For when the true peace of God, Christ’s peace, touches us, it touches every part and we must live it out. This means not just “inner peace”, but the gospel must be the foundation for being at peace with one another.
Paul says in Christ the hostility between Jew and Gentile is gone now. Christ accomplished this by abolishing the law. This does not mean that the Old Testament is no longer a moral guide. Rather, what once separated Jew and Gentile (circumcision, sabbath law, food laws) are no longer to be enforced so that neither Jew nor Gentile is excluded from Christ’s table of fellowship.
In Jesus’ death and resurrection, we are re-created, born again, made new men and women and now we are in a new family.
Today there seems to be an interest in dividing people. We have division through different races, genders, income, citizenship, political views, and Paul is not necessarily saying that when we become Christians, these differences vanish.
Simply put, in Christ the differences no longer matter as “identity badges”. Instead, the cross and resurrection are the events which shape our identity. Who unites us is stronger that what could ever divide us.

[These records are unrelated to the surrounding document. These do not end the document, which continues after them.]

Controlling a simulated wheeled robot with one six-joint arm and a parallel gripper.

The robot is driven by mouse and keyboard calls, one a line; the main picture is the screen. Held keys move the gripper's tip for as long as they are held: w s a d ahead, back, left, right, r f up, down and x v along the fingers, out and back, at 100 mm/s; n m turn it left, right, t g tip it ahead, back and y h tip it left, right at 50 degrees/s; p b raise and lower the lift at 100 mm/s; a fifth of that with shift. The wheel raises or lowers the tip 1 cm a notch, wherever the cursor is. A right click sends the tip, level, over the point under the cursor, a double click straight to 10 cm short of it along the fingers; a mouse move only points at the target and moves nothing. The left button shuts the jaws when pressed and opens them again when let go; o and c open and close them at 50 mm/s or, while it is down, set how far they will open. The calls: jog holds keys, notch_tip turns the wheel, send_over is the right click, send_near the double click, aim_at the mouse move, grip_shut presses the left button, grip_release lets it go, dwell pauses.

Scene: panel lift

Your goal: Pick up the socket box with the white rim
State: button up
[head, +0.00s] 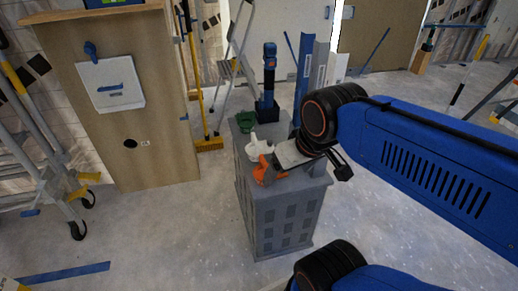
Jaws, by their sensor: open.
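A white piece (258,147), which may be the white-rimmed socket box, lies on top of the grey stand (282,212). Its exact shape is too small to tell. An orange piece (264,170) is just in front of it, near the stand's front edge. A green piece (246,121) lies behind the white one. My gripper (277,163) reaches in from the right, low over the stand top, beside the orange and white pieces. It is open; its fingertips are hard to make out, and I cannot tell whether they touch anything.
A blue and black power tool (268,85) stands upright at the back of the stand top. A wooden panel (128,110) with a white plate is at the left. A yellow broom (207,142) and ladders stand behind. The floor in front left is mostly clear.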

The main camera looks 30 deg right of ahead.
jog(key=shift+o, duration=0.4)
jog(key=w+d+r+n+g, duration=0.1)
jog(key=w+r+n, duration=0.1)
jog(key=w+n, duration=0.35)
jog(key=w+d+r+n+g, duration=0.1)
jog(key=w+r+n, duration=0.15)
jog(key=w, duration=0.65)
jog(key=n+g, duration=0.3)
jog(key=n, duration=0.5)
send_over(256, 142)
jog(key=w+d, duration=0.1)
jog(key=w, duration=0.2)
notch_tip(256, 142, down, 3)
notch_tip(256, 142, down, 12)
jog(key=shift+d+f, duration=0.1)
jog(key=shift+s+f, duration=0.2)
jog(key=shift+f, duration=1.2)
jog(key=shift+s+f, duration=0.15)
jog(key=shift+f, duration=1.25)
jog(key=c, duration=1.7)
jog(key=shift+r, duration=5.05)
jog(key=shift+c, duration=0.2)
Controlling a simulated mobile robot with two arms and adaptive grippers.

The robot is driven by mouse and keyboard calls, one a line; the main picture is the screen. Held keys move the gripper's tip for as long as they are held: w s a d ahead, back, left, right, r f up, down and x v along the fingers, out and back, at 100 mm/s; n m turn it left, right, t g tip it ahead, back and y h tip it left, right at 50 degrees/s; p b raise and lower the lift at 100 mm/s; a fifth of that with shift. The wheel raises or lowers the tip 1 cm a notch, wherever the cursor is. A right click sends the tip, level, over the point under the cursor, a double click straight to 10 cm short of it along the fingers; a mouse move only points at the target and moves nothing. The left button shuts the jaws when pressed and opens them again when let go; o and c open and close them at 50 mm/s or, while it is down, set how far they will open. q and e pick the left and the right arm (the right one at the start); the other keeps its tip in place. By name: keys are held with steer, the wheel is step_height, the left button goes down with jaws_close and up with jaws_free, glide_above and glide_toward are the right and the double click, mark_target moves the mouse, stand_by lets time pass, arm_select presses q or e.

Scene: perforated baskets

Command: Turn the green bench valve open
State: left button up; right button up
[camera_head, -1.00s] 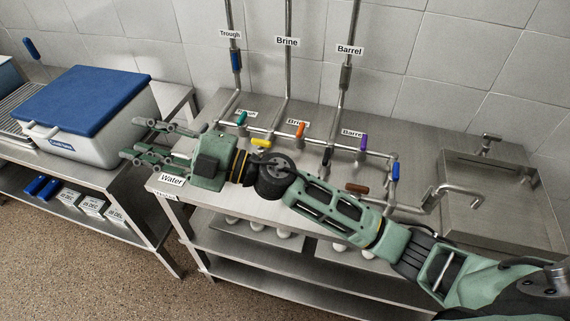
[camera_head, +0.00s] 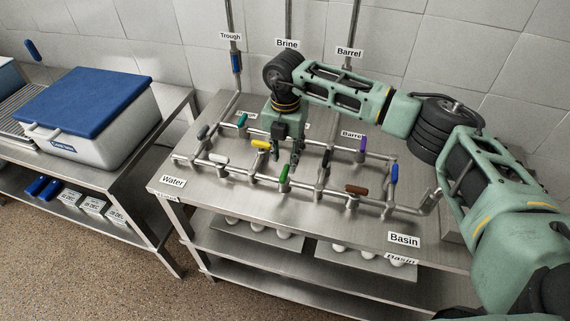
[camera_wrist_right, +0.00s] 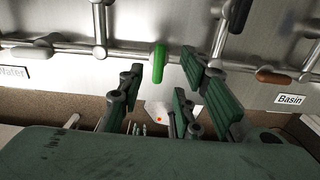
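The green valve (camera_head: 284,174) sits on the front pipe of the bench manifold, near its middle. Its handle lies crosswise to that pipe. In the right wrist view the green handle (camera_wrist_right: 158,63) stands upright in the picture, centred ahead of the fingers. My right gripper (camera_head: 292,160) reaches down from above, just behind the green valve in the head view. In the wrist view its fingers (camera_wrist_right: 170,92) are spread wide, with the handle in line with the gap and no finger seen touching it. My left gripper is in neither view.
Close by on the manifold are yellow (camera_head: 260,145), black (camera_head: 326,158), brown (camera_head: 356,190), blue (camera_head: 394,173), purple (camera_head: 362,143) and white (camera_head: 218,158) handles. A blue-lidded cooler (camera_head: 88,98) stands on the left table. The bench front (camera_head: 270,200) is clear.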

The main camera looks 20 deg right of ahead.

He is the peace that breaks down all the walls of hostility, because in Christ, we only carry one label: Christian.
We went from problem of sin, to the peace of God, and now it is the people of God.
Another way of putting is that Christ is building us into a city of God.
We are God’s temple, not a building of concrete and steel, but of followers of Jesus, and He is the chief cornerstone, which means he bears the load and determines the lines. In other words, Jesus is the foundation of the church and our truth.
We in the church are the dwelling place of the Holy Spirit. Our hearts are where God resides, and if He has called us out from darkness to light, then He has given us different gifts in his body that we must use to glorify Him
Yet, just as importantly if not more importantly, we must show the world what it means to be united in Christ as a church. We must be the “family of God”, understanding one another not by any differences that we may have, but rather by Whom unites us. In Christ, there is the foundation for peace and reconciliation.